◆ Task goal: From the line with "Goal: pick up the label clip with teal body" through the final line, please write out the listing exactly, including both of those lines.

◆ Source material:
>> begin

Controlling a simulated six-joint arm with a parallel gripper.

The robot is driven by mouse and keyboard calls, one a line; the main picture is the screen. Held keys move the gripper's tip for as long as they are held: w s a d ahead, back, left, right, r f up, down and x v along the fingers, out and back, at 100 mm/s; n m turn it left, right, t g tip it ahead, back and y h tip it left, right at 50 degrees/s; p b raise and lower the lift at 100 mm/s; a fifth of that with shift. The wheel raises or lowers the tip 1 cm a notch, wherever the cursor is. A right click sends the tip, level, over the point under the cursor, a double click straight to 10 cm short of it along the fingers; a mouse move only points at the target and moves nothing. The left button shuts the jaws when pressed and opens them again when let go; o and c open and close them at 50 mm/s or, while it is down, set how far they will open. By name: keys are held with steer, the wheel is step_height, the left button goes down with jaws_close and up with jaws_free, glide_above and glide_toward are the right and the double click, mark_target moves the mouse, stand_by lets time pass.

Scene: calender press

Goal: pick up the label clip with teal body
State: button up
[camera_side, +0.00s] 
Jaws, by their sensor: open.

>> end

◆ Result:
Goal: pick up the label clip with teal body
State: button up
[camera_side, +0.00s] 
Jaws, by their sensor: open.

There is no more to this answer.